Il semblerait également que la pandémie ait polarisé les situations. De nombreux techniciens aguerris se sont ainsi lassés du modèle selon lequel on ne comptait pas ses heures, quitte à dormir dans sa voiture, cela en échange d’un petit salaire et du seul plaisir de vivre un métier de passion. Désormais, les meilleurs professionnels, très demandés, misent davantage sur la calculette que sur l’idéalisme. Quant au bénévolat, modèle sur lequel s’appuient encore de nombreux rendez-vous, il ne fait plus rêver.

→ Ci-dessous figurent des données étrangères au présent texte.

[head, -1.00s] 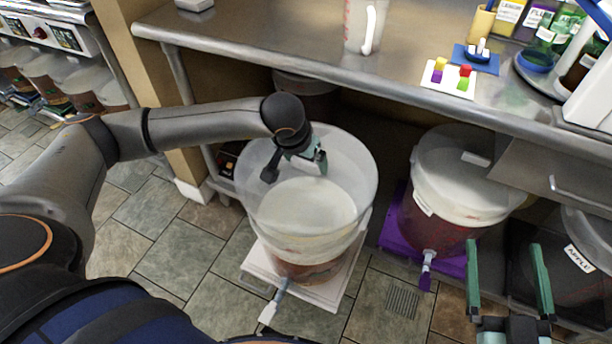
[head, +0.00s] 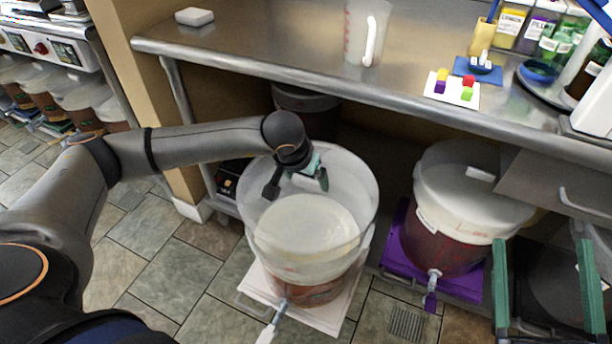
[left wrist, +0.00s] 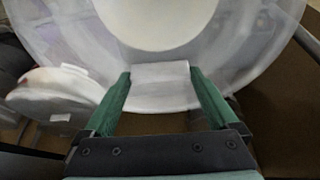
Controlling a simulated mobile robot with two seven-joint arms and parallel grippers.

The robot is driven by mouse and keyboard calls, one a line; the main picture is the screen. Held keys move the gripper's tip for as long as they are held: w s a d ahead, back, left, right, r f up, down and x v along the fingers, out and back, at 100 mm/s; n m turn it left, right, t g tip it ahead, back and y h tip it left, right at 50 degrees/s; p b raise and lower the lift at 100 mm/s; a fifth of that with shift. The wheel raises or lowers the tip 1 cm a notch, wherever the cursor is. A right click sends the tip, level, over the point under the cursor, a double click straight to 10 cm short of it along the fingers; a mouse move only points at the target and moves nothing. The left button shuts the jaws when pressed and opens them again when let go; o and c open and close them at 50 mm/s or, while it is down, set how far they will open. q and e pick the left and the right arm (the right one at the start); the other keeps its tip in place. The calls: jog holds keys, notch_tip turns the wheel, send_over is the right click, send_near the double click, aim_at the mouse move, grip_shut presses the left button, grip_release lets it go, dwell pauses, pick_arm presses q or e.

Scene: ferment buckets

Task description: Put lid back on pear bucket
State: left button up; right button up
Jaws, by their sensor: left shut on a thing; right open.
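My left gripper (head: 316,180) is shut on the white block handle (left wrist: 160,72) of a large translucent round lid (head: 352,172). In the head view the lid lies over the pear bucket (head: 312,293), which has brownish contents and stands on a white mat. A pale disc shows through the lid. Whether the lid touches the bucket's rim or hangs above it, I cannot tell. In the left wrist view the lid (left wrist: 50,30) fills the top, beyond the green fingers. My right gripper (head: 541,245) is open and empty at the lower right.
A lidded bucket of dark red contents (head: 440,240) stands on a purple mat (head: 400,262) to the right. A dark bucket (head: 560,290) is behind my right gripper. The steel counter (head: 290,45) overhangs the buckets. Tiled floor (head: 150,255) is clear at the left.

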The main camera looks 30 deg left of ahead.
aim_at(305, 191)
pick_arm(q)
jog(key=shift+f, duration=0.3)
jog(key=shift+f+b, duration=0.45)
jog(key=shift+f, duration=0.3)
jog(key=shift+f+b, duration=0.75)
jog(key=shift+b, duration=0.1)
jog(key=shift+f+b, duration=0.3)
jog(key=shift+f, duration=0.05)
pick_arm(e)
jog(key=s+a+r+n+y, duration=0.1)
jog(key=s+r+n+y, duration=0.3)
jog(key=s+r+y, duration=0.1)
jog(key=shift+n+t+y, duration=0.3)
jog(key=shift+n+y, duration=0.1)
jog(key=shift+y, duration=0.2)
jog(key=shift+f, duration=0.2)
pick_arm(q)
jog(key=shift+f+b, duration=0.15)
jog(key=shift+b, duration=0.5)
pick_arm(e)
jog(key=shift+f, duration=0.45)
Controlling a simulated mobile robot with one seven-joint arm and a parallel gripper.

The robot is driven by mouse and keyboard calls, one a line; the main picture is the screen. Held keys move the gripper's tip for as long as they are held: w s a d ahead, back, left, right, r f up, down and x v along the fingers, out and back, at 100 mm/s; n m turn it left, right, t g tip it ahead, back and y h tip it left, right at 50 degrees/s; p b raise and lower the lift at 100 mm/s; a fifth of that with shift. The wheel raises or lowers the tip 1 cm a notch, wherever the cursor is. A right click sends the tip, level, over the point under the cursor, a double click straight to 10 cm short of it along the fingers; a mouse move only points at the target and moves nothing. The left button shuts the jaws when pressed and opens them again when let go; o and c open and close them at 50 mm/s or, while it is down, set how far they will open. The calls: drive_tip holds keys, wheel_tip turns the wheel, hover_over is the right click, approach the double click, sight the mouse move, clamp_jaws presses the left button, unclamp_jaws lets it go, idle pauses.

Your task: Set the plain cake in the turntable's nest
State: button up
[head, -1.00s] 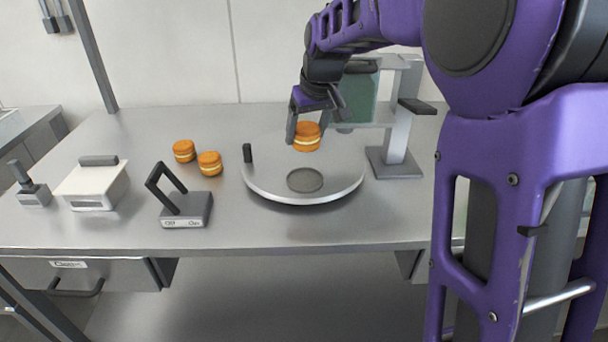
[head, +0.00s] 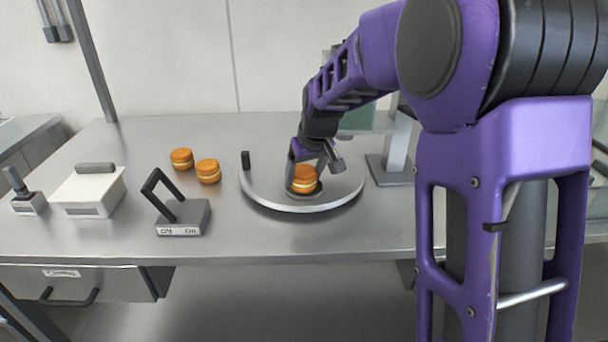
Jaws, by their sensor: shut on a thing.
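The held cake (head: 304,181) is a small round orange-brown cake with a pale filling band. My gripper (head: 305,172) is shut on it, with a finger showing at its left side. The cake is at the dark round nest (head: 304,195) near the front of the silver turntable (head: 266,199). The nest's dark rim shows around the cake's lower part. I cannot tell whether the cake rests on the nest's floor or is just above it. Two similar cakes, one (head: 182,159) behind the other (head: 208,171), stand on the table left of the turntable.
A black post (head: 245,160) stands at the turntable's left rim. A lever switch box (head: 183,217), a white lidded box (head: 88,192) and a small grey device (head: 28,198) stand on the left. A grey stand (head: 392,170) is behind right. The table front (head: 290,240) is clear.

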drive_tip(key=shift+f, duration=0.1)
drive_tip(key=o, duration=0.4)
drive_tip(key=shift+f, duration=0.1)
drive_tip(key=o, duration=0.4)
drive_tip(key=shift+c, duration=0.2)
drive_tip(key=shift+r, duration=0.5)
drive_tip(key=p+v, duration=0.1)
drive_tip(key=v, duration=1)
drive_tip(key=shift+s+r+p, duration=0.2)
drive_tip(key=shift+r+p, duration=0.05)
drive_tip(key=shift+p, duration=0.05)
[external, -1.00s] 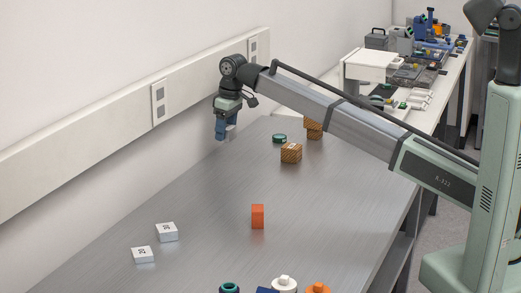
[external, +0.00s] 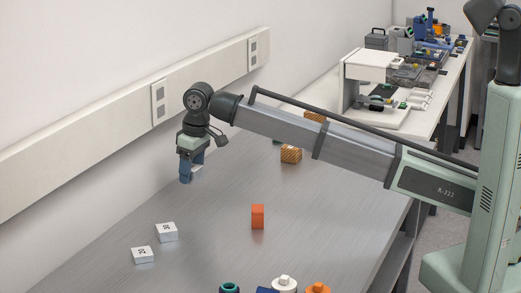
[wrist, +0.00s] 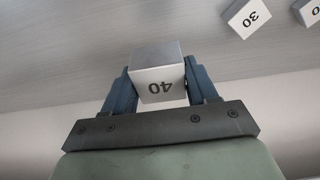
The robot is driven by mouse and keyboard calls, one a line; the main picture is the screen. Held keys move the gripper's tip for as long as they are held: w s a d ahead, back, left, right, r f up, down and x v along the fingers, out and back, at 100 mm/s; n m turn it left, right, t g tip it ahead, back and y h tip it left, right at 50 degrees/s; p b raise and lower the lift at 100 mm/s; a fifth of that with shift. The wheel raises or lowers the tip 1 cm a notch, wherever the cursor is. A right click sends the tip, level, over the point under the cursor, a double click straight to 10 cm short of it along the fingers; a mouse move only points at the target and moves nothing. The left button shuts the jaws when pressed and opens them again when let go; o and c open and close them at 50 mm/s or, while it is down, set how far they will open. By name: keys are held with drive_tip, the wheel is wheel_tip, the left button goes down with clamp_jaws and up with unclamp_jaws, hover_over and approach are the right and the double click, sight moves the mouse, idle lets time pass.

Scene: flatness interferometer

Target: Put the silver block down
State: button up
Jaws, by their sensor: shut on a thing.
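My gripper (wrist: 160,92) is shut on a silver block (wrist: 158,55) marked 40, with one blue finger on each side of it. In the external view my gripper (external: 187,178) hangs above the left part of the metal table, and the block is a small pale patch (external: 197,172) partly hidden by the fingers. A silver block marked 30 (external: 167,232) lies on the table in front of and below the gripper. It also shows in the wrist view (wrist: 245,18). Another silver block marked 20 (external: 143,255) sits beside it.
An orange block (external: 258,217) stands mid-table. Wood-patterned blocks (external: 291,156) stand further back, partly behind my arm. A wall rail (external: 110,125) runs along the left. The table between gripper and orange block is clear.

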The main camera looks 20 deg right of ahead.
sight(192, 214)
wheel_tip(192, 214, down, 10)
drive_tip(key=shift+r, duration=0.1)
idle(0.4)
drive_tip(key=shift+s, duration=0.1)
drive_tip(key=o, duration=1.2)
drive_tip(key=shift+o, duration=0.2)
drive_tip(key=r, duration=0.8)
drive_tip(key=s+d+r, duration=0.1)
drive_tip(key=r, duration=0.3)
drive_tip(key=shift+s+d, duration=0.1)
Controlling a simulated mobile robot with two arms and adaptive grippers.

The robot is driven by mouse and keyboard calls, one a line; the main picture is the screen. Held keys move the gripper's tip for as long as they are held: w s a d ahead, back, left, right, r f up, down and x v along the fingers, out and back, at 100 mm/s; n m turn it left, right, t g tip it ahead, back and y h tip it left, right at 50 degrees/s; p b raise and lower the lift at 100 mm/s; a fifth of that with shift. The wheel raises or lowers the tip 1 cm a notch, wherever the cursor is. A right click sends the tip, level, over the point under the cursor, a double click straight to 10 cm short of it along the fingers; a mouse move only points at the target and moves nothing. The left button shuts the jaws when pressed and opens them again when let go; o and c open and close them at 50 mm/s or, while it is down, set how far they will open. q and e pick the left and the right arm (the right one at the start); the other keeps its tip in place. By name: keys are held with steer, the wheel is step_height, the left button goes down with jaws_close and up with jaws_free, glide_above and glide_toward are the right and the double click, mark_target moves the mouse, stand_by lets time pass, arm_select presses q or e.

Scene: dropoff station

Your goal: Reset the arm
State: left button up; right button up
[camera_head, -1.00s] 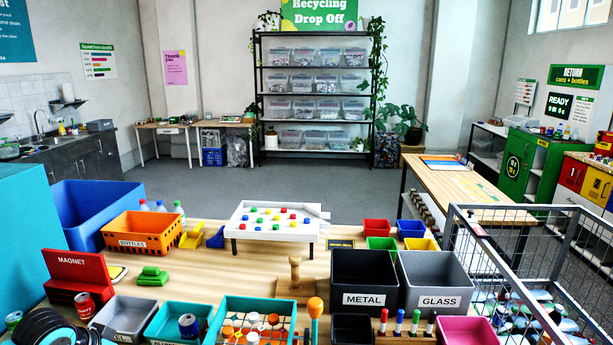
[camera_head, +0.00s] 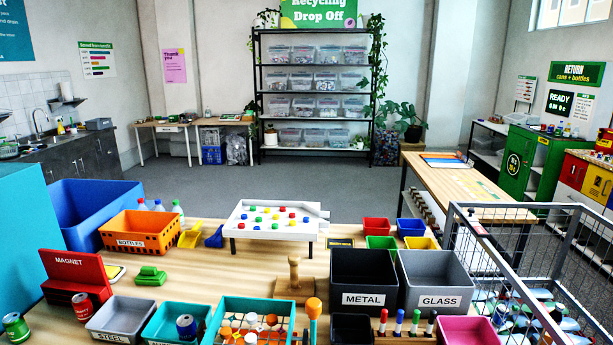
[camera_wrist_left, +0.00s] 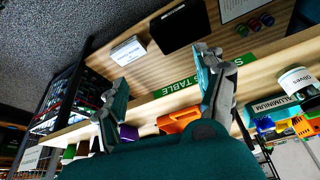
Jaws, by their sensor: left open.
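My left gripper (camera_wrist_left: 163,68) shows in the left wrist view with its two fingers spread apart and nothing between them. It hangs beside a wooden table edge (camera_wrist_left: 150,108) with a green label (camera_wrist_left: 176,88) ending in "S TABLE". My left arm and gripper are out of the head view. My right gripper is in neither current view.
In the head view, the table holds a blue bin (camera_head: 62,215), an orange BOTTLES crate (camera_head: 118,241), a red MAGNET stand (camera_head: 73,279), METAL (camera_head: 362,299) and GLASS (camera_head: 438,301) bins. A wire cage (camera_head: 480,245) stands right. Grey floor behind is clear.

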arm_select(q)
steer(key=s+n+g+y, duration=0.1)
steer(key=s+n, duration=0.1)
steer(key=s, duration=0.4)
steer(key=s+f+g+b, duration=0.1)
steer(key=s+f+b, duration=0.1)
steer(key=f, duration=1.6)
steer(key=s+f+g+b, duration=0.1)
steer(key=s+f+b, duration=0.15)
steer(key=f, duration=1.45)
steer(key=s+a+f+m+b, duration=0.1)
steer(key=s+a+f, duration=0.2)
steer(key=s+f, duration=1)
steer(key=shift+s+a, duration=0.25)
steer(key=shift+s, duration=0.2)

Le risque du plein air non assuré

Enfin, les festivals, par définition, misent sur le beau temps et redoutent les aléas de la météo, qui suffisent à faire plonger les finances dans le rouge. Pour tenir, il faut avoir les reins solides, savoir se réinventer et miser sur autre chose qu’un simple attroupement festif peu exigeant. L’histoire montre que la vie de certaines de ces manifestations est parfois éphémère.

Chaque année, on compte de nouveaux disparus, pour des raisons variées. Le Caribana festival, qui a lieu à Cransprès- Céligny, a connu des hauts et des bas pendant plus de quinze ans. L’an dernier, Thierry Genard, responsable technique, se confiait dans l’émission Mise au Point sur les embûches pratiques de la dernière édition. Il a pointé la difficulté de trouver les fournisseurs, le matériel et les bons professionnels. Un contexte qui n’a pas tellement changé un an après, aux dires de ses collègues. A Avenches, il n’y aura pas de Rock Oz’Arènes en août prochain. Alors que les célèbres lieux sont en pleine rénovation, les organisateurs ont renoncé à délocaliser la manifestation, laissant ouverte la possibilité d’un retour en 2024.

En bref, si les festivaliers peuvent aborder la saison sous le signe d’un vrai retour à la normale, les organisateurs sont désormais assez prudents pour ne pas crier victoire avant l’heure.